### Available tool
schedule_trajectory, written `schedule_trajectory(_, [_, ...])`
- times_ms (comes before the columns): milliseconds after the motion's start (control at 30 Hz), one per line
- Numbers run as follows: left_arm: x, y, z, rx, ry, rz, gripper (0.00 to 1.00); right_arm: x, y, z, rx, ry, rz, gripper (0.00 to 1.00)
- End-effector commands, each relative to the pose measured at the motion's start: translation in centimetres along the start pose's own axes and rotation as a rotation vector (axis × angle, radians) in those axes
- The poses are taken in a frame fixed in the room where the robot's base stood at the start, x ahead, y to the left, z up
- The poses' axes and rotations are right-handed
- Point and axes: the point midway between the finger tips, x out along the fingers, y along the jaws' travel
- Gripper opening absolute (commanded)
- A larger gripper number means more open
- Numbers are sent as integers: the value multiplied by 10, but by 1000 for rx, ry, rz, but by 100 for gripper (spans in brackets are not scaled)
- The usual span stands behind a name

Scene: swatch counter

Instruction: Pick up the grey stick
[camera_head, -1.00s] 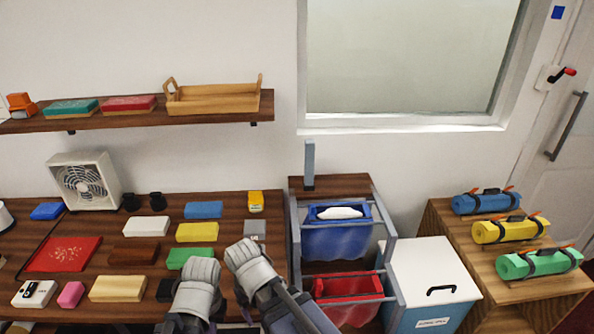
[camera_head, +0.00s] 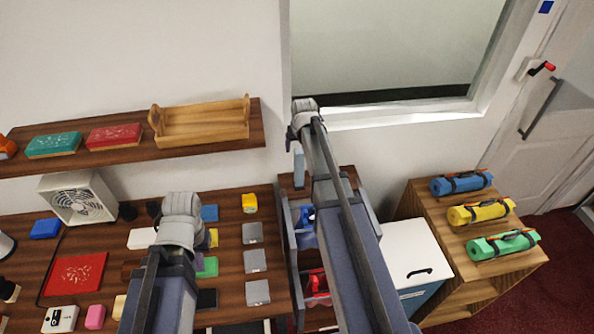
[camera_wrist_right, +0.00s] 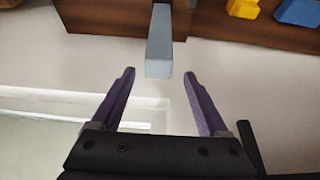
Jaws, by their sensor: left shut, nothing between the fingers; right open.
...
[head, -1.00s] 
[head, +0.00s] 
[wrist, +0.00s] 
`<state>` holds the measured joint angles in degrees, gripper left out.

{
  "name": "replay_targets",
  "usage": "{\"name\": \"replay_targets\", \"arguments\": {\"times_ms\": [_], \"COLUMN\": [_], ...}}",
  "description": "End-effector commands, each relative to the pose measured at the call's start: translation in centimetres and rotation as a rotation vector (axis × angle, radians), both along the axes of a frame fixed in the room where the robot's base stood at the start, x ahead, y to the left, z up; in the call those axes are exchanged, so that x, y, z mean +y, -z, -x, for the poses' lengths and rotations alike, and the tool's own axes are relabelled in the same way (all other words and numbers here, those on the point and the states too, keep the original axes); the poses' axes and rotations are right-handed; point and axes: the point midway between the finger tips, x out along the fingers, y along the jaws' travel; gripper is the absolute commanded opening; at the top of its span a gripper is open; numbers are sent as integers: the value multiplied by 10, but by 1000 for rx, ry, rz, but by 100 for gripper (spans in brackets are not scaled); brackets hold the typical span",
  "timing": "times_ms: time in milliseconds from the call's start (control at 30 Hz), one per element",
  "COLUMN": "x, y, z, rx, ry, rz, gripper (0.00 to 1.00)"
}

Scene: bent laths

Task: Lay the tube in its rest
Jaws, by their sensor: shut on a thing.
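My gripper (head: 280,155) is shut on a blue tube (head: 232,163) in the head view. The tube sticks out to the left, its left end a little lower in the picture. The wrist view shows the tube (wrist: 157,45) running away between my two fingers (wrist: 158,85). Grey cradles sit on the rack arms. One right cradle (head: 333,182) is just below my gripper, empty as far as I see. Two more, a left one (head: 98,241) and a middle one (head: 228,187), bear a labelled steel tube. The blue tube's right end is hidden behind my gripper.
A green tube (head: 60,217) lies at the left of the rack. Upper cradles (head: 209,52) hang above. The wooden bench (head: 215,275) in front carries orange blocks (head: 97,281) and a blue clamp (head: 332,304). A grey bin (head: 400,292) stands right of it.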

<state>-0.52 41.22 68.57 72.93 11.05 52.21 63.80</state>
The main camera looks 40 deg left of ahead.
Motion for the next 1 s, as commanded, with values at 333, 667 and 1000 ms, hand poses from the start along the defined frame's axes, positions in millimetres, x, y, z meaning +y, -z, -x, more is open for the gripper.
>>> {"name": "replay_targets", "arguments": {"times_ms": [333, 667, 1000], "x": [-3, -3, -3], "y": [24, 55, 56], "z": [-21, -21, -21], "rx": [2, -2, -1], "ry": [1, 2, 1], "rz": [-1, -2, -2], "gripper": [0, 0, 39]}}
* * *
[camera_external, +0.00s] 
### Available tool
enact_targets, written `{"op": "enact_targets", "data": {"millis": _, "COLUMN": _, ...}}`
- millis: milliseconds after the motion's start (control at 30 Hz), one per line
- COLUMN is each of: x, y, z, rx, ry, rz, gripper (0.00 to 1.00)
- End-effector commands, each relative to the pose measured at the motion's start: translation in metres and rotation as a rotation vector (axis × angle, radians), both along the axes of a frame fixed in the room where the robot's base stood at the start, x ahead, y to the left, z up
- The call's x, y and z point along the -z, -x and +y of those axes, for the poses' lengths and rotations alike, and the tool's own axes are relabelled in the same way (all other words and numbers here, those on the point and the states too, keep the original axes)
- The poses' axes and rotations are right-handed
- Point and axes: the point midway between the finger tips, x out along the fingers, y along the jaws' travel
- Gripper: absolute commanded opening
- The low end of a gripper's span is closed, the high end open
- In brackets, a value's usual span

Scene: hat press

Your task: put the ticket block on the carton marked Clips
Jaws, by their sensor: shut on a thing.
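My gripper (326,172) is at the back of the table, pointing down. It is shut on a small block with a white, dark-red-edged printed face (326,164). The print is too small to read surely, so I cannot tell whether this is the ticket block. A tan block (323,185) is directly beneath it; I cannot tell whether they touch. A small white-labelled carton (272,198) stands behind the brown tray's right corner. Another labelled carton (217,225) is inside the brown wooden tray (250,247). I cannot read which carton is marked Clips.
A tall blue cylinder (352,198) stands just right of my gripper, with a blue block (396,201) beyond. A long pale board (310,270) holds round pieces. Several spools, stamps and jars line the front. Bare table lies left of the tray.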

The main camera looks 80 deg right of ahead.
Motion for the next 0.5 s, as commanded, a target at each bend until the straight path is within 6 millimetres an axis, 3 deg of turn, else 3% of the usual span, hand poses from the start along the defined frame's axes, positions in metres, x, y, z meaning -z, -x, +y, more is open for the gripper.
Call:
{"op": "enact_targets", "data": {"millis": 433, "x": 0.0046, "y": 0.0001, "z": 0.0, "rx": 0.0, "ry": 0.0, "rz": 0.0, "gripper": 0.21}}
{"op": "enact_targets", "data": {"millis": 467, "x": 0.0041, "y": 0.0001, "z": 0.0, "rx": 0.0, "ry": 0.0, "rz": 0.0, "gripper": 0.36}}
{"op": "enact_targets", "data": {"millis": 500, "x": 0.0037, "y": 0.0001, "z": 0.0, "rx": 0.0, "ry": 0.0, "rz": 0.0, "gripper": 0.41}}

▸ TASK STATEMENT:
Repeat word for word the lines from the line with "- The call's" to the line with "Your task: put", both lines included.

▸ WORKED ANSWER:
- The call's x, y and z point along the -z, -x and +y of those axes, for the poses' lengths and rotations alike, and the tool's own axes are relabelled in the same way (all other words and numbers here, those on the point and the states too, keep the original axes)
- The poses' axes and rotations are right-handed
- Point and axes: the point midway between the finger tips, x out along the fingers, y along the jaws' travel
- Gripper: absolute commanded opening
- The low end of a gripper's span is closed, the high end open
- In brackets, a value's usual span

Scene: hat press

Your task: put the ticket block on the carton marked Clips

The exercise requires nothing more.